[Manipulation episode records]
## begin
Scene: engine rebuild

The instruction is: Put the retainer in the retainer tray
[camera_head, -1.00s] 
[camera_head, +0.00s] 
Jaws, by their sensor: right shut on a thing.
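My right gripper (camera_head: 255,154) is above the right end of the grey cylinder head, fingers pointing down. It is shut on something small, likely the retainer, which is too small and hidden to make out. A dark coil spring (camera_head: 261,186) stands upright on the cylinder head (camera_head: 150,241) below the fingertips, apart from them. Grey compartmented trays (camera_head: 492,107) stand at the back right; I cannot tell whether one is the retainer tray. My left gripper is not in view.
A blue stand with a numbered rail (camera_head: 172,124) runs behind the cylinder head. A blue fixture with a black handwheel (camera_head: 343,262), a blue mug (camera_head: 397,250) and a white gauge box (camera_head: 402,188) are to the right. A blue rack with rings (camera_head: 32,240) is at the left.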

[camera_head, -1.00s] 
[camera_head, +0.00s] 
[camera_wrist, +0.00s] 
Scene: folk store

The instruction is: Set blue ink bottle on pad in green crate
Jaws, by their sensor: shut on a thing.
## end
EXERCISE DESCRIPTION:
Show all lines in the entries above where the string "instruction" appears.

TASK RESULT:
The instruction is: Put the retainer in the retainer tray
The instruction is: Set blue ink bottle on pad in green crate

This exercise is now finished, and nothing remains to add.